## Robot trajectory data

## start

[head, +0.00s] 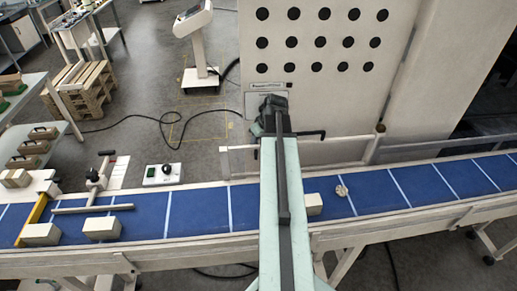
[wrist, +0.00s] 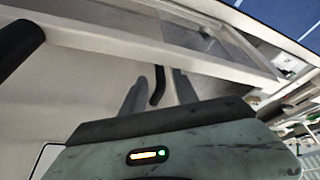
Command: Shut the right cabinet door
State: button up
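A pale cabinet front (head: 320,18) with rows of round black holes stands behind the conveyor in the head view. A slanting seam parts it from a plain pale panel (head: 445,60) on the right; I cannot tell whether this is the right door or how far it stands open. My gripper (head: 272,104) is at the cabinet's lower part, its fingers hidden in the head view. In the wrist view, my gripper (wrist: 160,88) has its two fingers apart, with a black handle-like bar (wrist: 157,86) between them. I cannot tell whether they touch it.
A blue conveyor belt (head: 195,210) runs under my arm, carrying pale blocks (head: 102,228) and a small round piece (head: 341,190). A low rail (head: 345,148) runs before the cabinet. A scale (head: 199,50) and pallets (head: 82,85) stand left. Floor between them is mostly open, with cables.

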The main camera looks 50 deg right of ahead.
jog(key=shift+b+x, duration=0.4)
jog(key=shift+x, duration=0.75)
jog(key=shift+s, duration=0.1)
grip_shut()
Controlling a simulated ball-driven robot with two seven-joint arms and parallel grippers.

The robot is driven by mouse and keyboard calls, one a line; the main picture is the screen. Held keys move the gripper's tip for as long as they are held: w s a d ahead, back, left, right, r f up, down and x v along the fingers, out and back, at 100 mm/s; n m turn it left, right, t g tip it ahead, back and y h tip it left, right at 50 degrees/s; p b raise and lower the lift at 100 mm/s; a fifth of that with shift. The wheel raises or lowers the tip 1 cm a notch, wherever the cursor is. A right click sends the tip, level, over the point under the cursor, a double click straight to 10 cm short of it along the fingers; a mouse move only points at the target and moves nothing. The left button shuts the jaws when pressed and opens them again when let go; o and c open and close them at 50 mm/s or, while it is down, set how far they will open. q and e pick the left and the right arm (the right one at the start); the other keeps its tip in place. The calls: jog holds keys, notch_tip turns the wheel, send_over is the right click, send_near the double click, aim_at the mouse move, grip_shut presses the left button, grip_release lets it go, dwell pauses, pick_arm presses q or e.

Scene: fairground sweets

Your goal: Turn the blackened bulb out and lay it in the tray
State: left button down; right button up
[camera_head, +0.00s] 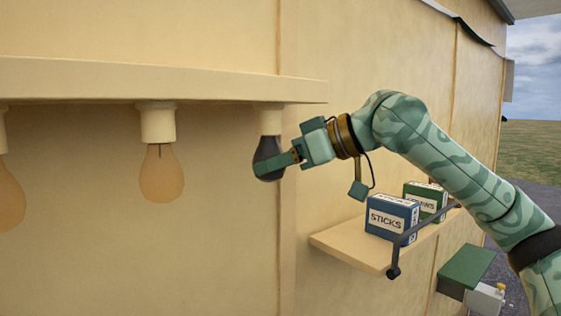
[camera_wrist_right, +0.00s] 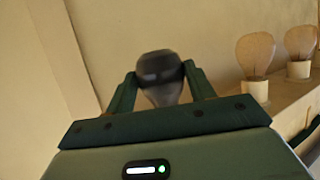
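The blackened bulb (camera_head: 268,150) is dark grey and hangs from the socket (camera_head: 268,120) at the right end of the ledge. My right gripper (camera_head: 264,163) is at it, with one green finger across its lower front. In the right wrist view the bulb (camera_wrist_right: 160,68) shows dark, with a paler grey part below. The right gripper's fingers (camera_wrist_right: 159,78) are against both its sides, with no clear gap. My left gripper is in neither view. I see nothing I can name as the tray.
The cream ledge (camera_head: 190,80) carries other clear, amber-tinted bulbs (camera_head: 161,175) left of the blackened one. A wall shelf (camera_head: 350,247) at lower right holds a blue STICKS box (camera_head: 391,217) and a green box (camera_head: 426,198) behind a dark rail. A green-topped box (camera_head: 467,265) is below.

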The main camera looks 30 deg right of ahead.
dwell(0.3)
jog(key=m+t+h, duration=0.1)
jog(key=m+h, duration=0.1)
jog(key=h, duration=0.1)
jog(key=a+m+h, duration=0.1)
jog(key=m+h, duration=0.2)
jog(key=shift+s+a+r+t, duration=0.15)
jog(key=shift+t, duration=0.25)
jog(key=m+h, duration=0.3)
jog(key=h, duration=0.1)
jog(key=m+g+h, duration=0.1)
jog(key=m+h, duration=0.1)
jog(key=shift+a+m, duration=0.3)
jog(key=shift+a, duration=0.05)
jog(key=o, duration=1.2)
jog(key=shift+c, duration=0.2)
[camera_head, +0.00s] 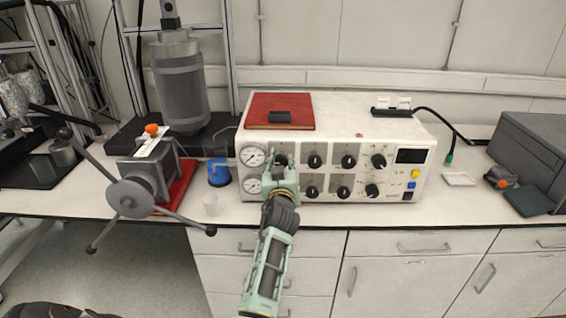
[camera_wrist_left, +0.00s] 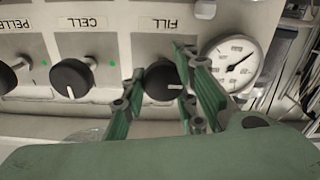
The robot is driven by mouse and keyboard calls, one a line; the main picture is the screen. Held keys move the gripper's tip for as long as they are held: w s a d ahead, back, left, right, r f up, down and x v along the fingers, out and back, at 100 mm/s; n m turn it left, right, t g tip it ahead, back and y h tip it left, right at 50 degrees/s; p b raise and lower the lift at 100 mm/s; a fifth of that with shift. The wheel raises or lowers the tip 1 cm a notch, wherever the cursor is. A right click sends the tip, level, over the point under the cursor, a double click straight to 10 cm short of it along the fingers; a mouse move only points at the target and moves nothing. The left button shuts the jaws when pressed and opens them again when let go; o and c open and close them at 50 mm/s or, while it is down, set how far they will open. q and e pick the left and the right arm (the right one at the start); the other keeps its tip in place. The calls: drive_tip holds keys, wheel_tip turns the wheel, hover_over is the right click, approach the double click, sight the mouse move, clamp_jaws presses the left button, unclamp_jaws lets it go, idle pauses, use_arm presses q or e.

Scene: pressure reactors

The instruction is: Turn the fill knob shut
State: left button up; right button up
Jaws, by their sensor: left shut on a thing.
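The fill knob (camera_wrist_left: 163,80) is a round black knob on the white control panel (camera_head: 335,150), by the upside-down label FILL (camera_wrist_left: 168,22) in the left wrist view. Its white mark lies roughly sideways in that view. My left gripper (camera_wrist_left: 161,84) has its green fingers on either side of the knob and is shut on it. In the head view my left gripper (camera_head: 282,165) reaches up to the panel's left knob column and mostly hides the knob. My right gripper is not in view.
The cell knob (camera_wrist_left: 71,78) is close beside the fill knob. A pressure gauge (camera_wrist_left: 232,62) is on its other side. More black knobs (camera_head: 348,162) fill the panel.

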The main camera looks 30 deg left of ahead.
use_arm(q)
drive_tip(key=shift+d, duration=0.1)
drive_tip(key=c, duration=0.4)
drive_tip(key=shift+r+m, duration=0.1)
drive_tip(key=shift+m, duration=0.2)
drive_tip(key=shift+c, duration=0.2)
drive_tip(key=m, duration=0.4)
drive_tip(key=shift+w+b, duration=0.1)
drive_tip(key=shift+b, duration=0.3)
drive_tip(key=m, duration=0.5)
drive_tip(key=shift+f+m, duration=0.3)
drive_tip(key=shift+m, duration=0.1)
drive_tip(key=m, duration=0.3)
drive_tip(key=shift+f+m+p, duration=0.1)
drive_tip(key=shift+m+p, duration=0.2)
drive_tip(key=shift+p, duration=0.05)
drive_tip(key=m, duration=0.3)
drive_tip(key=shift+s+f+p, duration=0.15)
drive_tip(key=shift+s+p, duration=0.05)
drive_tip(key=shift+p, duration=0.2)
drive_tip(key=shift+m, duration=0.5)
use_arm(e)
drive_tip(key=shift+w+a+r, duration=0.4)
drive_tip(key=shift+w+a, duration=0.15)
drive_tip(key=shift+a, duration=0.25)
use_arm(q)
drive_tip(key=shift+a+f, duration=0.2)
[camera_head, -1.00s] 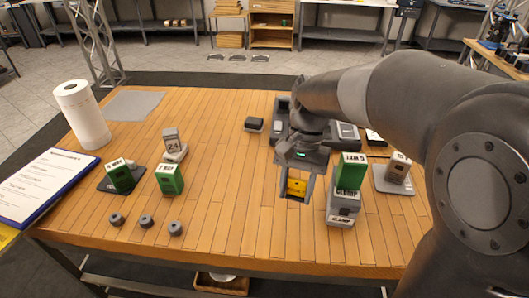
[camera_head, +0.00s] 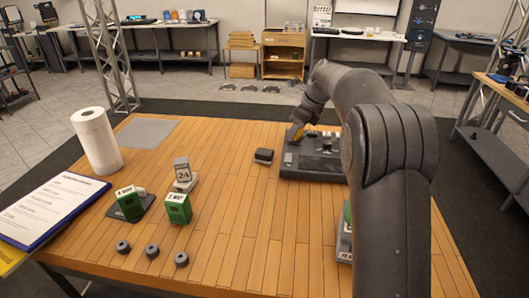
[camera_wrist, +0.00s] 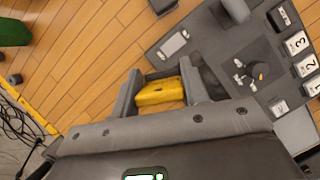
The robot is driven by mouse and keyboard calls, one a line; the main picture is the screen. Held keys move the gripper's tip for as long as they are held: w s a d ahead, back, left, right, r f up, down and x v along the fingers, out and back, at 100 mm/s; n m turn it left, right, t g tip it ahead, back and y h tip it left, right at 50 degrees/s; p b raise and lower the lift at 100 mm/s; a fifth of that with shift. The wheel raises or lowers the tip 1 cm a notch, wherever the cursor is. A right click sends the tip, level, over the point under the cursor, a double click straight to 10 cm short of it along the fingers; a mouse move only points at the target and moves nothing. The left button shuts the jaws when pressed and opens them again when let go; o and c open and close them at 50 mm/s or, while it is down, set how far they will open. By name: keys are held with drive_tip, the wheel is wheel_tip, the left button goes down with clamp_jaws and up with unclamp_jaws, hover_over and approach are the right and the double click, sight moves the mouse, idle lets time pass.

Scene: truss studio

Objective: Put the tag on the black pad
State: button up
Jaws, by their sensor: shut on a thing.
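My gripper (camera_wrist: 163,97) is shut on a yellow tag (camera_wrist: 152,92), held between its two fingers in the wrist view. In the head view the tag (camera_head: 296,132) shows as a small yellow patch by my gripper (camera_head: 297,137), at the left back part of a dark grey board (camera_head: 315,172). The board (camera_wrist: 180,27) fills the right of the wrist view. A blackish patch (camera_wrist: 212,78) lies on it just beside the right finger; I cannot tell whether it is the black pad or shadow. The tag's height above the board is unclear.
The board carries a knob (camera_wrist: 257,72) and numbered tiles (camera_wrist: 304,66). A small dark block (camera_head: 263,156) stands left of it. Green blocks (camera_head: 177,208), a calendar block (camera_head: 182,172), small weights (camera_head: 152,251) and a paper roll (camera_head: 96,140) stand left. The middle tabletop is clear.

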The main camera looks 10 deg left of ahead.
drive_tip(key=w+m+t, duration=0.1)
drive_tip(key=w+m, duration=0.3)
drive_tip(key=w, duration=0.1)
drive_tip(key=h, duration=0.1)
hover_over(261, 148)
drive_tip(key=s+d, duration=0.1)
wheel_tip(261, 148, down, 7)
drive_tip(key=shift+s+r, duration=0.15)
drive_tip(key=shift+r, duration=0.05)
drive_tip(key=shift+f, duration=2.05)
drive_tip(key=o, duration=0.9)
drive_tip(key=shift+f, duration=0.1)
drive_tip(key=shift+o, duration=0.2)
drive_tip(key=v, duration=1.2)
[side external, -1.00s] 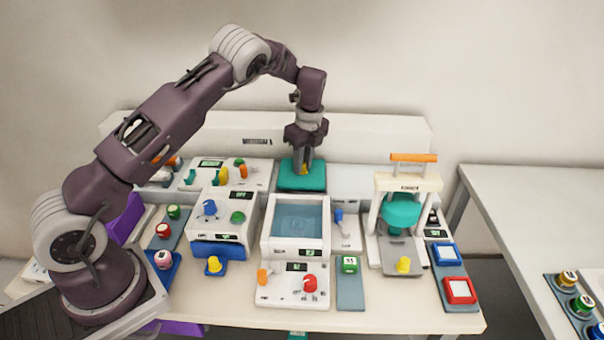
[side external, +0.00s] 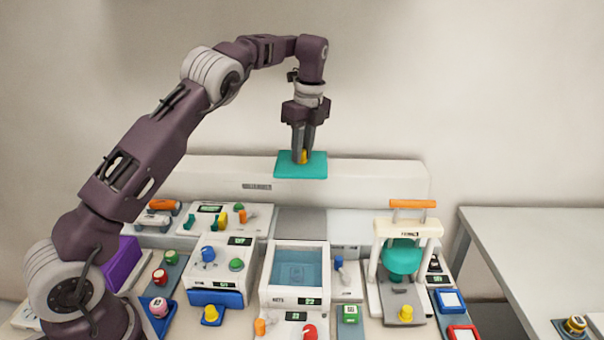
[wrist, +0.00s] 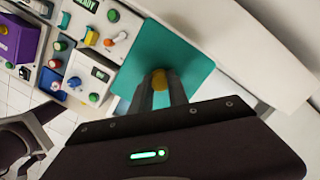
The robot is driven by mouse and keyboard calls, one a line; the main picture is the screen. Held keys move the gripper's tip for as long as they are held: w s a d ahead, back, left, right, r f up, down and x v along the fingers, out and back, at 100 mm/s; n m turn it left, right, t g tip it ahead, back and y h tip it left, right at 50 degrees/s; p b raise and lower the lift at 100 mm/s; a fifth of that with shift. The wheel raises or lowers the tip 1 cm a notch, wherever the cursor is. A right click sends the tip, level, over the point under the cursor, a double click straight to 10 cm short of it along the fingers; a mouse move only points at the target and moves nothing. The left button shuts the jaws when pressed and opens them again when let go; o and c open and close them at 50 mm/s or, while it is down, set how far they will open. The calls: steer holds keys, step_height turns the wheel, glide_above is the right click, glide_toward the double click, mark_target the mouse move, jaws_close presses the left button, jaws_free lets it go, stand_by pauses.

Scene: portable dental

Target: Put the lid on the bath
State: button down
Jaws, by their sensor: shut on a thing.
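The lid (side external: 286,170) is a flat teal square plate with a yellow knob (side external: 303,156) on top. My gripper (side external: 303,158) is shut on that knob and holds the lid level in the air, above and behind the bath. The bath (side external: 298,266) is a white box with an open top and blue water inside, standing at the middle of the bench. In the wrist view the lid (wrist: 190,60) lies beyond my fingers (wrist: 160,92) and hides most of the bath.
A white press with an orange handle (side external: 412,204) stands right of the bath. White units with knobs (side external: 222,265) stand to its left. A long white housing (side external: 370,175) runs along the back. A purple box (side external: 121,262) is at the left.

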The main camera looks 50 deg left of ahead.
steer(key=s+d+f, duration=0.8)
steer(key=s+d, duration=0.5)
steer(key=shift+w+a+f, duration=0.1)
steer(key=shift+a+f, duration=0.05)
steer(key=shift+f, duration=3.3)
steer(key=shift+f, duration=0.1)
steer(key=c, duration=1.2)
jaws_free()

## end

## WORK REQUIRED
Reproduce exactly the lines above starting at the line containing "State: left button up; right button up" and ending at the line containing "[camera_wrist, +0.00s]", including both, but not the pictures.

## FINAL ANSWER
State: left button up; right button up
Jaws, by their sensor: left shut on a thing.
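The fill knob (camera_wrist_left: 163,80) is a round black knob on the white control panel (camera_head: 335,150), by the upside-down label FILL (camera_wrist_left: 168,22) in the left wrist view. Its white mark lies roughly sideways in that view. My left gripper (camera_wrist_left: 161,84) has its green fingers on either side of the knob and is shut on it. In the head view my left gripper (camera_head: 282,165) reaches up to the panel's left knob column and mostly hides the knob. My right gripper is not in view.
The cell knob (camera_wrist_left: 71,78) is close beside the fill knob. A pressure gauge (camera_wrist_left: 232,62) is on its other side. More black knobs (camera_head: 348,162) fill the panel.

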The main camera looks 30 deg left of ahead.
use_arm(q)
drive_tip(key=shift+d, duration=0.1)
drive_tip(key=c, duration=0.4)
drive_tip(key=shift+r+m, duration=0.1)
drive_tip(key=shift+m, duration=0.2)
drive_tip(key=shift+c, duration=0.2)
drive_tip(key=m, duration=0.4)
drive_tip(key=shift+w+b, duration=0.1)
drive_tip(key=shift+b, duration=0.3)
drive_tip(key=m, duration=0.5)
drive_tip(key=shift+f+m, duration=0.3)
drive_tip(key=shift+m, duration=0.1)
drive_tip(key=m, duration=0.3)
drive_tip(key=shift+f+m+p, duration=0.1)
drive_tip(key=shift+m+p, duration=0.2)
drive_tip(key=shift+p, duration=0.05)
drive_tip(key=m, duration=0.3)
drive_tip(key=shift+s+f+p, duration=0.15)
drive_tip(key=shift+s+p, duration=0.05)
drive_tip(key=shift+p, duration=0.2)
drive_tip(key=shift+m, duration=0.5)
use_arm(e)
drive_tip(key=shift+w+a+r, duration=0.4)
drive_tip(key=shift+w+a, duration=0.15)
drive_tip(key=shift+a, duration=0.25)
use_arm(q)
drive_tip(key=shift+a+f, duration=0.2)
[camera_head, -1.00s] 
[camera_head, +0.00s] 
[camera_wrist, +0.00s] 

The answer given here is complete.